Today’s first reading contains one of the most beautiful prayers in all of Scripture. It is the prayer of Azariah from Daniel 3. Azariah and his two companions had been thrown into the fiery furnace by the king, because they prayed to the one true God. While in the furnace, this is the prayer that Azariah prayed. In it, he acknowledges the sins of his people, and begs God for mercy and forgiveness. PLEASE do not go through your day without reading this beautiful prayer. In our Gospel reading, Peter asks Jesus how many times he has to forgive a brother who sins against him. “As many as seven times?”
Hopefully you know Jesus’ response. “Not seven times but seventy-seven times.” (Some translations say seventy times seven times.) Of course, Jesus means that our forgiveness must be like that of God. It must know no bounds. We must forgive always.
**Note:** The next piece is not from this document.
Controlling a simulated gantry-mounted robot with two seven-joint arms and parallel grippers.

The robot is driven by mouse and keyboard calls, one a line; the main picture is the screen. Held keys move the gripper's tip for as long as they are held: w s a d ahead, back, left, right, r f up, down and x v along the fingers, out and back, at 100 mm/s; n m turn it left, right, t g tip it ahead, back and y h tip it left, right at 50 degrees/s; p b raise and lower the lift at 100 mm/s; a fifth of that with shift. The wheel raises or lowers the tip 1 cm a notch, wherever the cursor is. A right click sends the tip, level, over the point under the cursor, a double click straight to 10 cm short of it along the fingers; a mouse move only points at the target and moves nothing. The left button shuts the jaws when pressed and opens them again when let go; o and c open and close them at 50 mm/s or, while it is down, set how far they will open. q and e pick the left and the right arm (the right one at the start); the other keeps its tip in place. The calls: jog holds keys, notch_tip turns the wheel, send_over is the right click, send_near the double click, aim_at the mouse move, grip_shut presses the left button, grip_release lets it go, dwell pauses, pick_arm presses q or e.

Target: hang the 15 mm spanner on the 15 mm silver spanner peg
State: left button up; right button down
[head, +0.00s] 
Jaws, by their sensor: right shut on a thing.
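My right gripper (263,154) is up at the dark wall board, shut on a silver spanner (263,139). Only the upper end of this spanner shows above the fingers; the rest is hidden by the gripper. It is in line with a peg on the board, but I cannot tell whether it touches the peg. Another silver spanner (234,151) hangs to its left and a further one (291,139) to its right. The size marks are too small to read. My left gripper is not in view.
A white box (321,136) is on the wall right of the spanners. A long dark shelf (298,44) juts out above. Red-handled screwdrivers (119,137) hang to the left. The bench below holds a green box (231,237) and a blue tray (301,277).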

No matter how egregious the sin against us. No matter how many times the offense occurs. Forgive, forgive, forgive, forgive…we must never stop. That being said, the hardest time to forgive is always the first time.
Many people think that forgiveness is an emotion. It is not. Forgiveness is an act of the will. We don’t have to FEEL like forgiving. We don’t even have to FEEL the forgiveness. And chances are very good that we won’t at first. Fresh wounds are the hardest ones to get past when it comes to offering forgiveness. And one other mistake people make is that they equate forgiving with forgetting. Forgetting is not really something that we can control. Don’t think that the two are the same. We MUST forgive, even when we can’t forget. And when we can’t forget, that means that we will have to forgive over and over and over and over again. Because if we don’t, neither will our Father forgive us.
Father, you know that forgiving is such a difficult thing for us, especially when we have been badly hurt. Give us the grace to forgive again and again, that you will do the same for us. Amen.